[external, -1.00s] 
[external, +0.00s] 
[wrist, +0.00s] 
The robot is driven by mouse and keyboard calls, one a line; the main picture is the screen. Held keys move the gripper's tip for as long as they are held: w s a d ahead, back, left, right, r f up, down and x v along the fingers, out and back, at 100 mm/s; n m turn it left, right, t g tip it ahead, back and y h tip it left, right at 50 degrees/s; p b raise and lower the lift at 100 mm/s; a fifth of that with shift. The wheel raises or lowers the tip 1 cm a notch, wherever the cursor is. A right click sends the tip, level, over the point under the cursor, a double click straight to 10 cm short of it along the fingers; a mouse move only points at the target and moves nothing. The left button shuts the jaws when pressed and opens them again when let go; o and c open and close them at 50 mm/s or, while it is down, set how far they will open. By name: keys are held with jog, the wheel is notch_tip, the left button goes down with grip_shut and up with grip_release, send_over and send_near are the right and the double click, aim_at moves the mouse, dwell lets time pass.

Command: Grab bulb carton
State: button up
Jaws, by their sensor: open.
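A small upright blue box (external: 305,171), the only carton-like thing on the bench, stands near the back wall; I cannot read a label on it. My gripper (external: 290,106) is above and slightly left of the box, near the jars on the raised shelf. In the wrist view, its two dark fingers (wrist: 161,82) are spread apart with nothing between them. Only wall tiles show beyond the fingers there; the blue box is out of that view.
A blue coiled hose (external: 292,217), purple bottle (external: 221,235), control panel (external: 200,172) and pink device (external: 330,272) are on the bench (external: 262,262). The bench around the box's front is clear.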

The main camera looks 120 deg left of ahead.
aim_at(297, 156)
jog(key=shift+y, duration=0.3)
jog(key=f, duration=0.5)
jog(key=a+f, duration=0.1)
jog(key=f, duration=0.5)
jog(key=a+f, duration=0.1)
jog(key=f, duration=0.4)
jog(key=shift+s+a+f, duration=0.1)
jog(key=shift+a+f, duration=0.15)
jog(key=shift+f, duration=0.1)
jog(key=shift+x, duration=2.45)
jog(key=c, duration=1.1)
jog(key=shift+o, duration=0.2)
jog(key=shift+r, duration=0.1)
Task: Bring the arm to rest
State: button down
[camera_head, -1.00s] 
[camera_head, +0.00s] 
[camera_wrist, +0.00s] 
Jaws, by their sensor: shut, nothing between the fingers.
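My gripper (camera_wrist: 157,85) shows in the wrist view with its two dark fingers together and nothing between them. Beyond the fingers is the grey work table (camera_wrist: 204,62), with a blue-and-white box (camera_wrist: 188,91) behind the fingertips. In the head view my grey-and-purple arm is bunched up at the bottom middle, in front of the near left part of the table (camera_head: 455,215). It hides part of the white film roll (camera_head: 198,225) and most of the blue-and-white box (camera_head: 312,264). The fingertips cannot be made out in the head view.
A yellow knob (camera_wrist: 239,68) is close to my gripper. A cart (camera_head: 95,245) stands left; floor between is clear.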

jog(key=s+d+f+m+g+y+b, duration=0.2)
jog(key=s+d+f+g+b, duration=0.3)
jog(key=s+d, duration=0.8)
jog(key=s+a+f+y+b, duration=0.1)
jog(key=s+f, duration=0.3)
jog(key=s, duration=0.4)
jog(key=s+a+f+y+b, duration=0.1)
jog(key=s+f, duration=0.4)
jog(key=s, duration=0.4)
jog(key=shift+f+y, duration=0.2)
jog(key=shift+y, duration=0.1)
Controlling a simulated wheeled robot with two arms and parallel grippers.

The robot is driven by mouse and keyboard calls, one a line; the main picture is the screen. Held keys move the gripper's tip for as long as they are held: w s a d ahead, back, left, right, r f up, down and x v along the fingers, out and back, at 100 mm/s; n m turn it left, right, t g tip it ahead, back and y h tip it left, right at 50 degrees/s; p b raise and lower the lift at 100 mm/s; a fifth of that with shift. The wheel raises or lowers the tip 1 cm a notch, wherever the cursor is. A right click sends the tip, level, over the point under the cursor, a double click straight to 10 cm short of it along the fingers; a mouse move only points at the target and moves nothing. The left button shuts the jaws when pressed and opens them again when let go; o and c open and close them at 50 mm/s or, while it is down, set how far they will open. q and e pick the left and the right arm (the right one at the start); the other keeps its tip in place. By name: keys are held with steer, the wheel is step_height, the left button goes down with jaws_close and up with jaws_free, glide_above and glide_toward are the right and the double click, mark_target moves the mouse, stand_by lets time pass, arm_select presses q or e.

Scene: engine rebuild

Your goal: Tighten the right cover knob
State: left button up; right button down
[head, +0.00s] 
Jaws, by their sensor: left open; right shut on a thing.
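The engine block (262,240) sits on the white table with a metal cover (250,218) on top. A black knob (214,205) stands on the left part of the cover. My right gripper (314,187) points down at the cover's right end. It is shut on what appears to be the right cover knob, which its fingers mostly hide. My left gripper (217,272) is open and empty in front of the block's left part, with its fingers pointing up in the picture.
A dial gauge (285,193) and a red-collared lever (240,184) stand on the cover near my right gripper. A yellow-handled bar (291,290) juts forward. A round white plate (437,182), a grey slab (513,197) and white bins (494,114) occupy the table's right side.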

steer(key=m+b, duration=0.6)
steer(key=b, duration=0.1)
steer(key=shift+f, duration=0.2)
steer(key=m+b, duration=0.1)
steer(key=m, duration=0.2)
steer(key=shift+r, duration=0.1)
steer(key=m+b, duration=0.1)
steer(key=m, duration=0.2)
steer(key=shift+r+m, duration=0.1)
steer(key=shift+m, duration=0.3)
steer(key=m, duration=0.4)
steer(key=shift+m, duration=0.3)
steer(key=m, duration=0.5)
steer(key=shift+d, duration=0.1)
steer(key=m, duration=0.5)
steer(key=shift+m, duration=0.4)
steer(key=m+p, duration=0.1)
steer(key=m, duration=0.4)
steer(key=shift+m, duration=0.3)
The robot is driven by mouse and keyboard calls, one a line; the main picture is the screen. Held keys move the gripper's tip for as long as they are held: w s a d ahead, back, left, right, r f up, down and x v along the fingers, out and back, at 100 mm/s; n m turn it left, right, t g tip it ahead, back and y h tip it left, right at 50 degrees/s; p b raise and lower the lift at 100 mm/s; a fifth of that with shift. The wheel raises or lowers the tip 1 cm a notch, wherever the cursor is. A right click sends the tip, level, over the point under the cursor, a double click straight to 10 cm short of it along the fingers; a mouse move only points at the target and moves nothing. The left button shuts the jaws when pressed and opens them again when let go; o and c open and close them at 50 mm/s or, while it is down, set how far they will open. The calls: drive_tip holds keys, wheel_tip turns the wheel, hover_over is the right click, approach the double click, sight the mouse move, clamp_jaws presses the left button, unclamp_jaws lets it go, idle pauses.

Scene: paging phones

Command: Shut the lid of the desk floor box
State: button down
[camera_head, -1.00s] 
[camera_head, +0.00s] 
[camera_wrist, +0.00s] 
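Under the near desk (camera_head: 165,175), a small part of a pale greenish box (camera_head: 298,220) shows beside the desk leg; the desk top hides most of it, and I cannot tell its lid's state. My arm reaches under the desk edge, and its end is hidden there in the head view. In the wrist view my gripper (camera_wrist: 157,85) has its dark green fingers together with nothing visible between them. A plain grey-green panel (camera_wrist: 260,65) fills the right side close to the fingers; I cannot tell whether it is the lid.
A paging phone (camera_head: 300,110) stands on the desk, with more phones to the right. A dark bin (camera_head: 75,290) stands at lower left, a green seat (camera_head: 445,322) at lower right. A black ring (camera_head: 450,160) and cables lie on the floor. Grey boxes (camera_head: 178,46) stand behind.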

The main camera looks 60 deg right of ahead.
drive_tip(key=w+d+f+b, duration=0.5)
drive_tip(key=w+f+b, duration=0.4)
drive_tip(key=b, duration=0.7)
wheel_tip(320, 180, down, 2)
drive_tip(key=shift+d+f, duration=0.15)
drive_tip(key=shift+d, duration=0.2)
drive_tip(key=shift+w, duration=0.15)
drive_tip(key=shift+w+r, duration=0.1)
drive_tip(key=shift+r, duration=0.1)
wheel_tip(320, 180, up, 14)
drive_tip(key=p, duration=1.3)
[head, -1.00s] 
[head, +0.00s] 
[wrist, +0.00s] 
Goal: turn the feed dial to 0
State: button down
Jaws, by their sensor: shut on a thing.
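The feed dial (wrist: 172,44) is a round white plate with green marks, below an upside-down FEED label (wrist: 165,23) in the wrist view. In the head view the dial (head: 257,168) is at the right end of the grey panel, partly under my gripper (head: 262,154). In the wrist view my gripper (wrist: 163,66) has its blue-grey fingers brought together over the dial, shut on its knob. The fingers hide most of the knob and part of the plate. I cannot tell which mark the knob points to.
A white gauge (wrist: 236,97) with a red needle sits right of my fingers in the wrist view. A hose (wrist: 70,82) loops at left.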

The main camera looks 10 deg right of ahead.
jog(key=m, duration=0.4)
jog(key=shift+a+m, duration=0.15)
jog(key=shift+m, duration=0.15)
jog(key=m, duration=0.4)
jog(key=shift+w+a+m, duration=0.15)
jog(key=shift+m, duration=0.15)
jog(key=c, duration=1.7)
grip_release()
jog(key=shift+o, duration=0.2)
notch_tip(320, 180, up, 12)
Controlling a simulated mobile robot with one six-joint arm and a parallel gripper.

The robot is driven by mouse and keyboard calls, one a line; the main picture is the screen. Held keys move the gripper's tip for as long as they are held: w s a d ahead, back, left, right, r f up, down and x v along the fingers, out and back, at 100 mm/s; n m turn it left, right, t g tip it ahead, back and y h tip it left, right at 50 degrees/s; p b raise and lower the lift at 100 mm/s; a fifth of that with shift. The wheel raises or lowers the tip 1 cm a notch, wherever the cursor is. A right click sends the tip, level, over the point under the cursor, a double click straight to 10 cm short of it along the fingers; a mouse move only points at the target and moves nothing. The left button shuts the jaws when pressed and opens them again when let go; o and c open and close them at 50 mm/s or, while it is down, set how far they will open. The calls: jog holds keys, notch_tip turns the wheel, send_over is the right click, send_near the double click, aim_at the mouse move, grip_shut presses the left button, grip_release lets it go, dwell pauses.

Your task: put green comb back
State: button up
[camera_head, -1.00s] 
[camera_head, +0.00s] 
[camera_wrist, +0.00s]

* * * * * * * * *

THE EXERCISE | Search the entries for the string "parallel" and collect each line that has it.

THE RESPONSE |
Controlling a simulated wheeled robot with two arms and parallel grippers.
Controlling a simulated mobile robot with one six-joint arm and a parallel gripper.

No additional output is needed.